Question

Let \[ A = \begin{bmatrix} 0 & 2 & -3 \\ -2 & 0 & 1 \\ 3 & -1 & 0 \end{bmatrix} \] and \( B \) be a matrix such that \[ B(I - A) = I + A. \] Then the sum of the diagonal elements of \( B^{T}B \) is equal to

Hint:

The Cayley transform of a real skew-symmetric matrix is an orthogonal matrix.
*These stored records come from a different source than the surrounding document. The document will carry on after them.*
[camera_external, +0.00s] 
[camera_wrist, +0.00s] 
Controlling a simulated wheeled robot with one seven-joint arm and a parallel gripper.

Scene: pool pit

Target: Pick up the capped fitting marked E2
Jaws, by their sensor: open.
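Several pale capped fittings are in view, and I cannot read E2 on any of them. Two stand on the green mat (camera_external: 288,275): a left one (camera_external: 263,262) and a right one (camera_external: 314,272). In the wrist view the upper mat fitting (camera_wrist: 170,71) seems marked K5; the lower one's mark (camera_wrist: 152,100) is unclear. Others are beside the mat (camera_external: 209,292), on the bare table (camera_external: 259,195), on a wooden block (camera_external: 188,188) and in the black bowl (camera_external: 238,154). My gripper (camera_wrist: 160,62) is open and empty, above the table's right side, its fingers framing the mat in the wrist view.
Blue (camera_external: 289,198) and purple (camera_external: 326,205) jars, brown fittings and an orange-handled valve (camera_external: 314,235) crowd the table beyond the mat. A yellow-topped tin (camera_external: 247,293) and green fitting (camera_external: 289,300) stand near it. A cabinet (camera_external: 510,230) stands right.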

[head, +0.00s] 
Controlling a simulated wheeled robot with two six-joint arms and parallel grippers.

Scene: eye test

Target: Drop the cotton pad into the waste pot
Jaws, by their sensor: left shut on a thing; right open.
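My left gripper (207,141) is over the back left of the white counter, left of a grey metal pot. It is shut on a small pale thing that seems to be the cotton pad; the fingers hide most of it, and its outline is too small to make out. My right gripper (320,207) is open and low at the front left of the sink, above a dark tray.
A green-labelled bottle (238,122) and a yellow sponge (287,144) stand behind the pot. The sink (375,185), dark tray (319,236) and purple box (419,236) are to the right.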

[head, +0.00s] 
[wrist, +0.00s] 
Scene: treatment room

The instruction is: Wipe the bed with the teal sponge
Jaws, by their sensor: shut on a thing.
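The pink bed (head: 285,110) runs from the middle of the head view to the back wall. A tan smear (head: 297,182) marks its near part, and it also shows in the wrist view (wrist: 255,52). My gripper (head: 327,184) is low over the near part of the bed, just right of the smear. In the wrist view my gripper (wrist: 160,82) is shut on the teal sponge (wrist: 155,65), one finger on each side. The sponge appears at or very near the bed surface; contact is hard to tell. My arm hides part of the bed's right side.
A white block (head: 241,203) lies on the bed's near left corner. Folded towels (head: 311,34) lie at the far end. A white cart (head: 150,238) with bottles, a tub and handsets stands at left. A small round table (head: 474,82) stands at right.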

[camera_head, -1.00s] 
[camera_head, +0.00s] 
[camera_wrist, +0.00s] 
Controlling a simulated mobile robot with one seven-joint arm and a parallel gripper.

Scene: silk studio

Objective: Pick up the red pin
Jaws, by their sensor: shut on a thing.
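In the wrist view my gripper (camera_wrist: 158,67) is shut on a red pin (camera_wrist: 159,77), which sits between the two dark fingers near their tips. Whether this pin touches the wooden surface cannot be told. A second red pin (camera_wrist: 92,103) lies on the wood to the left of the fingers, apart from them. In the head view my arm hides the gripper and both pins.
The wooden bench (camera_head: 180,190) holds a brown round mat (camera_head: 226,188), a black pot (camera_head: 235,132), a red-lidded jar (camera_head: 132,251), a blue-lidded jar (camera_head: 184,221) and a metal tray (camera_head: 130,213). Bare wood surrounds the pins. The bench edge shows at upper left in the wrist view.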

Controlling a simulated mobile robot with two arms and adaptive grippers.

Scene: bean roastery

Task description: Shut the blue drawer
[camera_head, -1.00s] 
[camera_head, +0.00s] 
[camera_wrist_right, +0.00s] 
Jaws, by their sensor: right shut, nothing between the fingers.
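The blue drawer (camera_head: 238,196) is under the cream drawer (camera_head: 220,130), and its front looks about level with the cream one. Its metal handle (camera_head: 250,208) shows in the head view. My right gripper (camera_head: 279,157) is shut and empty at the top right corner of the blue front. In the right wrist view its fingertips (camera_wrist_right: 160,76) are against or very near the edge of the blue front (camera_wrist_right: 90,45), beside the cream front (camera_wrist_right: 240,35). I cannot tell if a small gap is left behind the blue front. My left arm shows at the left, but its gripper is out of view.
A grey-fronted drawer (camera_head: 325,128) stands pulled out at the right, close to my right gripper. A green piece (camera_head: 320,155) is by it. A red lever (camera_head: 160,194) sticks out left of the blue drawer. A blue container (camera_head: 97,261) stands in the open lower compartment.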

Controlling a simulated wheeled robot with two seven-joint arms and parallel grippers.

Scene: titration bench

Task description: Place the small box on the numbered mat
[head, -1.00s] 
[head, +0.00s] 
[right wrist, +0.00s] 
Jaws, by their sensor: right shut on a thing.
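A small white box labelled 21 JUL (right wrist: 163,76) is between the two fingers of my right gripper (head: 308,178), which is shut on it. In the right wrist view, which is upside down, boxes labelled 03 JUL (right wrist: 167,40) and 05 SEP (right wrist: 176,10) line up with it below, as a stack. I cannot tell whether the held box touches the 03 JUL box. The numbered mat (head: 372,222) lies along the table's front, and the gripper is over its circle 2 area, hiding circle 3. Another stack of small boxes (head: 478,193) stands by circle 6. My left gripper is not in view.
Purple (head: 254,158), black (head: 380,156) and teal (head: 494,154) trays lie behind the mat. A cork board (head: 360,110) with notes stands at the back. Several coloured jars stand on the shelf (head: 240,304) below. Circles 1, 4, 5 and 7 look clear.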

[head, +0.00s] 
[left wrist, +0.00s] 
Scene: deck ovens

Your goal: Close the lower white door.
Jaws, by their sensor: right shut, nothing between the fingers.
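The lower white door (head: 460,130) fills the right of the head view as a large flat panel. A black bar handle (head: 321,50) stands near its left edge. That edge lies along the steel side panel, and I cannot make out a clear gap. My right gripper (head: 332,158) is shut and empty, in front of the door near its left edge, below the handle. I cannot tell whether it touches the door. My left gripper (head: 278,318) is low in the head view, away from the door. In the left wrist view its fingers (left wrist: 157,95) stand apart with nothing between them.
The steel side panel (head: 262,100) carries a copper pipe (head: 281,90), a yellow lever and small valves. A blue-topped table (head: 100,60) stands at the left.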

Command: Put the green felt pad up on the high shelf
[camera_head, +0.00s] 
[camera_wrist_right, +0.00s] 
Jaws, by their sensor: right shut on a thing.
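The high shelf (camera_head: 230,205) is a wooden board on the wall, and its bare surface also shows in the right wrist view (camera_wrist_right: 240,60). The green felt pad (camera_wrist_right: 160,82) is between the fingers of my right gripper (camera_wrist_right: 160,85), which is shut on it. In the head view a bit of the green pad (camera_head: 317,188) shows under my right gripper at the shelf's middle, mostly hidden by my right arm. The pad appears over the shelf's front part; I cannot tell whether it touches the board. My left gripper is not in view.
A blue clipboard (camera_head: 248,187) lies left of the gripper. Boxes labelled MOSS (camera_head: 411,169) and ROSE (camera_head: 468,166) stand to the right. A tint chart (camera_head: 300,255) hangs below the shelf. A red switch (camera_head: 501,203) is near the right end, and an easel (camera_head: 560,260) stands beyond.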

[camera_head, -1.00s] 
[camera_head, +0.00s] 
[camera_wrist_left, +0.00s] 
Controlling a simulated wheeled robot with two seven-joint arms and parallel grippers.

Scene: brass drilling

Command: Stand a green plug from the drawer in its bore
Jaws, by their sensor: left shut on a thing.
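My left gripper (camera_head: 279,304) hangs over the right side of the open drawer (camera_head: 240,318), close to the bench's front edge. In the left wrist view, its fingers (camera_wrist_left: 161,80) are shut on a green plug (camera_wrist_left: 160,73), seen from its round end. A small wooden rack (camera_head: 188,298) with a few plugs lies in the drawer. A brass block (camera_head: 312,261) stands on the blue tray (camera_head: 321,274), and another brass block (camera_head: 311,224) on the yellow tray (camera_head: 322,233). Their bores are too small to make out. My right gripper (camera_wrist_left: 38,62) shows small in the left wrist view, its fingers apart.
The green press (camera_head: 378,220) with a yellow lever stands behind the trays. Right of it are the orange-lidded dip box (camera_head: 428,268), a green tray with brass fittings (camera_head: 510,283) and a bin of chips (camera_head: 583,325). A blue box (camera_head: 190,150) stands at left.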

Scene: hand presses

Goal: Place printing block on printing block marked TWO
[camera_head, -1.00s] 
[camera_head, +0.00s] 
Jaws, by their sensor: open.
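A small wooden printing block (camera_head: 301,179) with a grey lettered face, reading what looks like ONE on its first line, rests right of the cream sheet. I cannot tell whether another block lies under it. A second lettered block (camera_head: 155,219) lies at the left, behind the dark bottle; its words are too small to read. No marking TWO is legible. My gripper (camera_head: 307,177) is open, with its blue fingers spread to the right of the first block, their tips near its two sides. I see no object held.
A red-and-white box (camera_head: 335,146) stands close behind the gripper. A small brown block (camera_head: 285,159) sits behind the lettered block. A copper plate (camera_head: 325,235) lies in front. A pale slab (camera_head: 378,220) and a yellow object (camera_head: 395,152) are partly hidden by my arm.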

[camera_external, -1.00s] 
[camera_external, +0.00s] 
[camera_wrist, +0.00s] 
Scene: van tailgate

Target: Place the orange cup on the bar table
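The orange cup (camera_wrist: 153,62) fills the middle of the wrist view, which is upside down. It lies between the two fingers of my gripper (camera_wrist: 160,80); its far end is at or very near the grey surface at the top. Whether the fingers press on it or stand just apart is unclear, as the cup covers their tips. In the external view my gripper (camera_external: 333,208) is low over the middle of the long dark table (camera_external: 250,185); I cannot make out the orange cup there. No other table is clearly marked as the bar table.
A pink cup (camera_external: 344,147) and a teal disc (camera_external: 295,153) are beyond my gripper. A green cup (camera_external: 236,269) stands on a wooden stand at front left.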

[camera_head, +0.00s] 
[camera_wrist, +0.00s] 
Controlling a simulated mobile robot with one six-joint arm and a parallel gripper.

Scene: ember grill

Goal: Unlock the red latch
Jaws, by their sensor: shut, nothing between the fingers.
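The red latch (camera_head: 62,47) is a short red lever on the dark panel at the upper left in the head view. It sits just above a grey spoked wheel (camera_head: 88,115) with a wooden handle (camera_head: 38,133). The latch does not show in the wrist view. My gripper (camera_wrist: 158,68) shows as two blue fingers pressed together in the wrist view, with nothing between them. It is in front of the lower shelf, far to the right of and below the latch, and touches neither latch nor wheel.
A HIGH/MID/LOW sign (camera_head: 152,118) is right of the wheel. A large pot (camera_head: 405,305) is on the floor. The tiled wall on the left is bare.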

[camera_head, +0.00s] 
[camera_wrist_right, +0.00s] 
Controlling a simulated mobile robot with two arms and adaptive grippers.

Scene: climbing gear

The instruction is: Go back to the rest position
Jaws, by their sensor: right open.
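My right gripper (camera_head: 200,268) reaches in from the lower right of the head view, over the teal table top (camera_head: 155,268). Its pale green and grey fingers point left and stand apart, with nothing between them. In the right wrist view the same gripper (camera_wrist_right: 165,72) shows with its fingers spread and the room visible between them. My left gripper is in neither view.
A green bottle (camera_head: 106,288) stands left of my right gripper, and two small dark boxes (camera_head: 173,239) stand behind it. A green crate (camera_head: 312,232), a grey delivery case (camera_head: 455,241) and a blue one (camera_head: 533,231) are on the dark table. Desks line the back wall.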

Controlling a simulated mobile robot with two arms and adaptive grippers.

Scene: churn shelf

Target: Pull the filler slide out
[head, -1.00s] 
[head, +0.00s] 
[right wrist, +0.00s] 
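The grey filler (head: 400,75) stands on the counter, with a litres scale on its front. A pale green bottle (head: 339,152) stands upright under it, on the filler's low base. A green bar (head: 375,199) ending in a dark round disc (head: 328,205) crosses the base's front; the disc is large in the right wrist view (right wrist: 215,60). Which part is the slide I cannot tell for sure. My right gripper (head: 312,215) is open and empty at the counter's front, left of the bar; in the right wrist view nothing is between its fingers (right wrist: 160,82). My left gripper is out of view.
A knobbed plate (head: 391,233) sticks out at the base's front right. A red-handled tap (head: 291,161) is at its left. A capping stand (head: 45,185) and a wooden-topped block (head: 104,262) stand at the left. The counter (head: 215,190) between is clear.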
For orthogonal matrices, $B^T B = I$.

Answer 1

Correct Answer: 3

Notice that A is a skew-symmetric matrix, i.e., $A^T = -A$.
Given $B = (I + A)(I - A)^{-1}$.
Calculate $B^T B$.
$B^T = [(I-A)^{-1}]^T (I+A)^T = (I-A^T)^{-1} (I+A^T)$.
Substitute $A^T = -A$: $B^T = (I+A)^{-1} (I-A)$.
Now, $(I+A)$ and $(I-A)$ commute because $(I+A)(I-A) = I - A^2 = (I-A)(I+A)$.
$B^T B = (I+A)^{-1} (I-A) (I+A) (I-A)^{-1}$.
Rearranging commutative terms: $B^T B = (I+A)^{-1} (I+A) (I-A) (I-A)^{-1} = I \cdot I = I$.
$B^T B$ is the identity matrix of order 3.
The sum of diagonal elements (Trace) is $1 + 1 + 1 = 3$.